Charity Matters: Tell us what success you have had? What has your impact at Family Promise been?
Claas Ehlers: We always really try to look at how we are successful and how that can drive innovation. First of all, we serve over 90,000 people a year in all different ways and 60% of those people are children. What is really important is that we have our core Shelter Program that is about 18% of the people that we serve. In that program, 88% of those people move into long term housing (traditional, permanent, or shared) after 57 days. We are not about getting people into housing, we are about getting them into housing they can sustain. That is critical that we get them into sustainable housing.
We have 200 affiliates (chapters around the country) that have over 1,700 distinct programs that address some element of prevention, shelter or stabilization that are run by 200,000 volunteers. We are launching a new program at our National Convention this week that trains volunteers to understand the grief and trauma that happens when you lose your home.
Charity Matters: How has this journey changed you?
Claas Ehlers: I always had a connection with helping children who were under-resourced. My children have been raised with this work. Now that they are grown, I get to watch their service. All of my three children serve and this work has helped define our values. We have always prioritized helping those that are not as fortunate as we are. If we can all just incrementally be better people each day then that is what really matters.
Charity Matters: What life lessons have you learned from this experience?
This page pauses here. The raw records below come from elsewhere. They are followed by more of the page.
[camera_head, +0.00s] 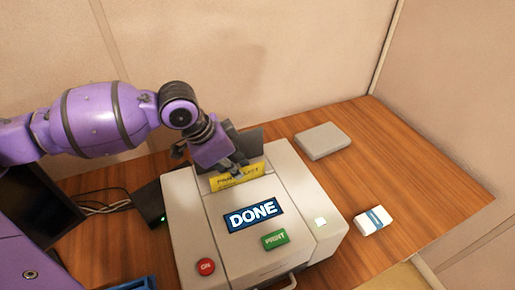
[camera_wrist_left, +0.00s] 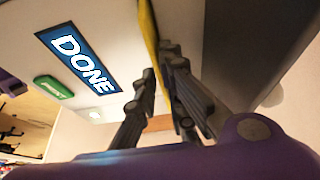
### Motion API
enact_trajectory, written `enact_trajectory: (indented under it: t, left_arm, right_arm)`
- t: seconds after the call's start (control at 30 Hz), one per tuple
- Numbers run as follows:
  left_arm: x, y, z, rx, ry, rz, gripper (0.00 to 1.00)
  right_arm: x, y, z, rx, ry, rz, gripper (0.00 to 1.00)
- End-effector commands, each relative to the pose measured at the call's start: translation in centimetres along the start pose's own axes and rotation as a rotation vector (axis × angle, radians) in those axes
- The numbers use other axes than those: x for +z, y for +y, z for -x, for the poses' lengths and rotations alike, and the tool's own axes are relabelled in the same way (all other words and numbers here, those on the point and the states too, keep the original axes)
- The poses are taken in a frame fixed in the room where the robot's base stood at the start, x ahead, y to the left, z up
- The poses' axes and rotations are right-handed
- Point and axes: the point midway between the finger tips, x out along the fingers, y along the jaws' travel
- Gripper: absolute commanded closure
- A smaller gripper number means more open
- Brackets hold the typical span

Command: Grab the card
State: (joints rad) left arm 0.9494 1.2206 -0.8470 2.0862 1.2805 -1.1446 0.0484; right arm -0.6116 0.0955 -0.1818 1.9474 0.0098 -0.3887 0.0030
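The yellow card (camera_head: 237,178) with dark print stands up out of the slot at the back of the white printer (camera_head: 185,215). My left gripper (camera_head: 236,163) is at the card's upper edge, coming from above and behind, and hides part of it. In the left wrist view the card (camera_wrist_left: 148,35) shows edge-on as a narrow yellow strip. The fingers (camera_wrist_left: 160,85) are apart, with the card's edge reaching between their tips. Whether a finger touches the card is not clear. My right gripper is not in view.
The printer has a blue "DONE" screen (camera_head: 253,216), a green "PRINT" button (camera_head: 275,239) and a red "ON" button (camera_head: 205,266). A grey box (camera_head: 322,141) and a small white-and-blue pack (camera_head: 373,221) lie right of it. A dark panel stands behind the slot. The right side of the table is mostly clear.

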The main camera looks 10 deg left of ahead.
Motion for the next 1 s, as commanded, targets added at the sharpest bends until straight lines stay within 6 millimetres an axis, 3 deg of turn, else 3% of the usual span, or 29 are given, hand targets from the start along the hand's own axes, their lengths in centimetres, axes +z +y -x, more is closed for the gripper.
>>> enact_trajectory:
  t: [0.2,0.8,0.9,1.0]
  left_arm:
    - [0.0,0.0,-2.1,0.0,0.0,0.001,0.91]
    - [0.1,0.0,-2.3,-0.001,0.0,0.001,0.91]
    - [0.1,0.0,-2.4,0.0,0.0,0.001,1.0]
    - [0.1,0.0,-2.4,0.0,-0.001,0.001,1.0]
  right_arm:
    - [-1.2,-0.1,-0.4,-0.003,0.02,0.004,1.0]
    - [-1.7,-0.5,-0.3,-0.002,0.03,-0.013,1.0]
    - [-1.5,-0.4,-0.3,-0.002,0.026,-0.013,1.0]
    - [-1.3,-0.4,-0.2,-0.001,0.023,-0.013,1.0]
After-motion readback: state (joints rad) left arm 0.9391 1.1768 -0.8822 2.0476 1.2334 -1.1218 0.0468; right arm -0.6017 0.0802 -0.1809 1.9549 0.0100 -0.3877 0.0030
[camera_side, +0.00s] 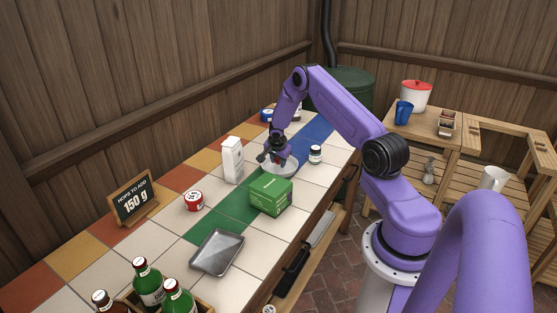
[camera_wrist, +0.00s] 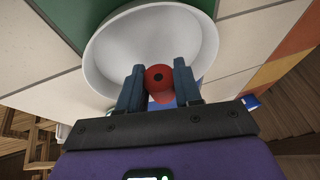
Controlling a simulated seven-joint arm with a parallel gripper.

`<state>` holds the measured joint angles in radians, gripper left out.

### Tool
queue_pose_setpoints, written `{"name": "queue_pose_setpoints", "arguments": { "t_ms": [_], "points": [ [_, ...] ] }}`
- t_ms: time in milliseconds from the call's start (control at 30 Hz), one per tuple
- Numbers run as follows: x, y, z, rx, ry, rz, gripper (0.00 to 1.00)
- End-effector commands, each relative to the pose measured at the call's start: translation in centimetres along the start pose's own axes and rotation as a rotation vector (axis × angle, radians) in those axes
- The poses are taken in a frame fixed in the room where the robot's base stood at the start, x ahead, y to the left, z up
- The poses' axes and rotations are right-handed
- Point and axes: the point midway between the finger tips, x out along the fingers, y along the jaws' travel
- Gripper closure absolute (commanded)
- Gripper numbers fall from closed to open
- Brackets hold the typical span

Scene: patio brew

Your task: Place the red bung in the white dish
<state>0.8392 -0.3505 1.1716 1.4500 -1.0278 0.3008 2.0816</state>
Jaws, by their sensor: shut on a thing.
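The red bung (camera_wrist: 158,78) has a dark hole in its top and sits between my gripper's fingers (camera_wrist: 159,86) in the wrist view. The fingers are shut on it. The white dish (camera_wrist: 118,55) lies behind and around the bung in that view; the bung shows over its inside. In the side view my gripper (camera_side: 270,158) points down at the white dish (camera_side: 291,167), near its left part. Whether the bung touches the dish floor I cannot tell.
A green box (camera_side: 271,194) stands just in front of the dish, and a white carton (camera_side: 233,160) stands to its left. A small jar (camera_side: 315,154) is to its right. A red tin (camera_side: 193,200), a metal tray (camera_side: 217,252) and bottles (camera_side: 148,282) are nearer the camera.

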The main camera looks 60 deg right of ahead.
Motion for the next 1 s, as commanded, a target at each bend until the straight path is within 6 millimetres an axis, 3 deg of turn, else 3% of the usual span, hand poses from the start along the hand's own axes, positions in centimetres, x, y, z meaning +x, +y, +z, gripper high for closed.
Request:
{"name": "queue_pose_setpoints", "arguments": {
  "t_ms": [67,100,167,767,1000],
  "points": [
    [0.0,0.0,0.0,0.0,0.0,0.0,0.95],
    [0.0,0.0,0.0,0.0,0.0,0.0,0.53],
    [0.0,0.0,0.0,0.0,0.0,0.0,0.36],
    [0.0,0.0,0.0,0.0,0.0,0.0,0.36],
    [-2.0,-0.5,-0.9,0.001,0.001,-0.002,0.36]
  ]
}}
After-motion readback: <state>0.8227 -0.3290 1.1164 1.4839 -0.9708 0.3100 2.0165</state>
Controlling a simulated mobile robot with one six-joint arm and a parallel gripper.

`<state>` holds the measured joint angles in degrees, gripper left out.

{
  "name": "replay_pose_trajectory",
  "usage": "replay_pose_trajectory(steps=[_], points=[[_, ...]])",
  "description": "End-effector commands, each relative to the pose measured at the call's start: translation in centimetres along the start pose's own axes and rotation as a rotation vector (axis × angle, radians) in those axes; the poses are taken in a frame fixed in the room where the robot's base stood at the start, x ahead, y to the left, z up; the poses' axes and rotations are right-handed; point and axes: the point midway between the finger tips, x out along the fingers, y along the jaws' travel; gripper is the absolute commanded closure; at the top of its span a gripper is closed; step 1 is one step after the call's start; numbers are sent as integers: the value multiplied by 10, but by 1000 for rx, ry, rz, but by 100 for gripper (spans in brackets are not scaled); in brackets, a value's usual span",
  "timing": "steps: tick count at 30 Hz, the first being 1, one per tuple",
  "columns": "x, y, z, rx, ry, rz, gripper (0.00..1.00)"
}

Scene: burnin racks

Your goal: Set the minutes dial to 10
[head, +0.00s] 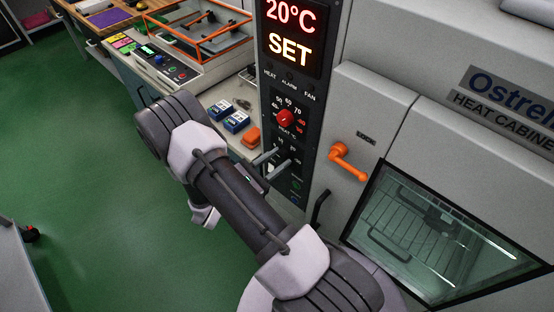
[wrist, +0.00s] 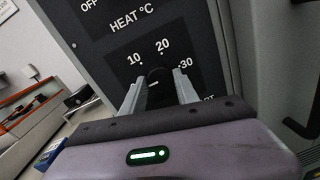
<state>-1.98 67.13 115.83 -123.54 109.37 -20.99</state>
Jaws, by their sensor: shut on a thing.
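The minutes dial (wrist: 157,76) is a small dark knob on the black control panel, with 10, 20 and 30 printed around its top. My gripper (wrist: 158,88) has one finger on each side of it and is shut on it. A short pale mark shows on the knob, but I cannot tell surely which number it points to. In the head view my gripper (head: 272,165) reaches the panel's lower part from the left. There the fingers mostly hide the dial, and some numbers show beside them.
A red heat dial (head: 285,118) sits just above, under a lit display (head: 290,35) reading 20°C and SET. An orange door handle (head: 347,163) juts out to the right, by the cabinet's glass window (head: 420,235). A bench (head: 205,95) with blue boxes and an orange item stands left.

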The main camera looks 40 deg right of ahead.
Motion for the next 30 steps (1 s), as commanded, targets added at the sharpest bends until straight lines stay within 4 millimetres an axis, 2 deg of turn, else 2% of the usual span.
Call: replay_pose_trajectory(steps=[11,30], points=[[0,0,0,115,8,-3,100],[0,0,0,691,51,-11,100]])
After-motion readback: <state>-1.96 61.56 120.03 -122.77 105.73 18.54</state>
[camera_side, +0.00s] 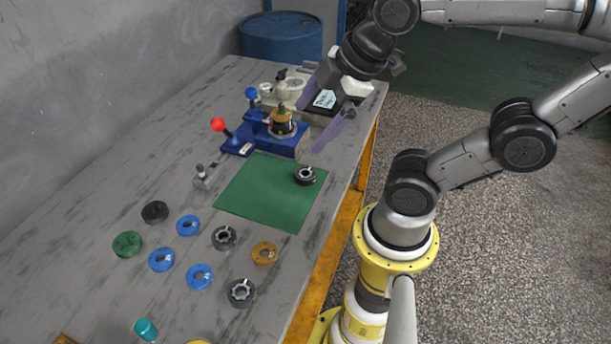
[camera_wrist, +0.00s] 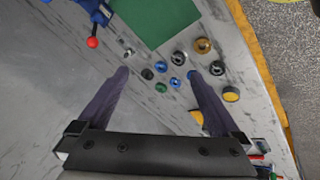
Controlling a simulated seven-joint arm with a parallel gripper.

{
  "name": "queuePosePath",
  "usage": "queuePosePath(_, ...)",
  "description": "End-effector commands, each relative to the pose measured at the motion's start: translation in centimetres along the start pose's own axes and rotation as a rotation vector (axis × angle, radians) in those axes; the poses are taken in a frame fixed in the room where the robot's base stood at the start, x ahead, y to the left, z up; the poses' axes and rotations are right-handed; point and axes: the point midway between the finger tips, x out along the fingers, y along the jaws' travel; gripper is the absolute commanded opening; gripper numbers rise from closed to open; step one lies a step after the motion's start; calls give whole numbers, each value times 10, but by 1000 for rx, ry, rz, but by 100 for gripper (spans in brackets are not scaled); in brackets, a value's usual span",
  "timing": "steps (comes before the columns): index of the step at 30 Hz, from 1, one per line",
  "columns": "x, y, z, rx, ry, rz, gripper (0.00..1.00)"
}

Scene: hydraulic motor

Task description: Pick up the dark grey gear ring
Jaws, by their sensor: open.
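Several dark rings are in view, and I cannot tell for certain which is the dark grey gear ring. In the side view one toothed dark grey ring (camera_side: 240,293) lies at the near end of the loose parts. A similar dark grey ring (camera_side: 223,237) lies behind it, and another dark ring (camera_side: 305,175) sits on the green mat. In the wrist view two dark grey rings show, one near the orange ring (camera_wrist: 181,57) and one to its right (camera_wrist: 217,68). My gripper (camera_side: 309,127) is open and empty, raised above the far part of the bench, its fingers (camera_wrist: 158,74) spread wide.
Blue rings (camera_side: 188,225), a black ring (camera_side: 155,212), a green ring (camera_side: 127,244) and an orange ring (camera_side: 264,253) lie close together. A blue fixture (camera_side: 285,140) with a red-knobbed lever stands behind the green mat (camera_side: 262,205). The bench's left side is mostly clear.

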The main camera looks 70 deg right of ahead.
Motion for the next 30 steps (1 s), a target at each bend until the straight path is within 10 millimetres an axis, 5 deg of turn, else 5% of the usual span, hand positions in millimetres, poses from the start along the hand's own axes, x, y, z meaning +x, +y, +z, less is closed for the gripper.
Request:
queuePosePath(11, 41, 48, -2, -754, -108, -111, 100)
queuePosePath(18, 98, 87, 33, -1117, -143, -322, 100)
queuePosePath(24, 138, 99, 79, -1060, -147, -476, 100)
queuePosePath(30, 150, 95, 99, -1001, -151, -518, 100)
Claas Ehlers: What I have learned is that things are rivers and you have to understand that things are rivers. And that when you are at the river the water at the river is the way it is now but might not be the way it is next time. The water that you see at the river today will be entirely different than the water you see next month. It is higher or lower or not as clean. You have to realize that everything is fluid and that things are never the same at any one time. That every time something changes it is a new opportunity.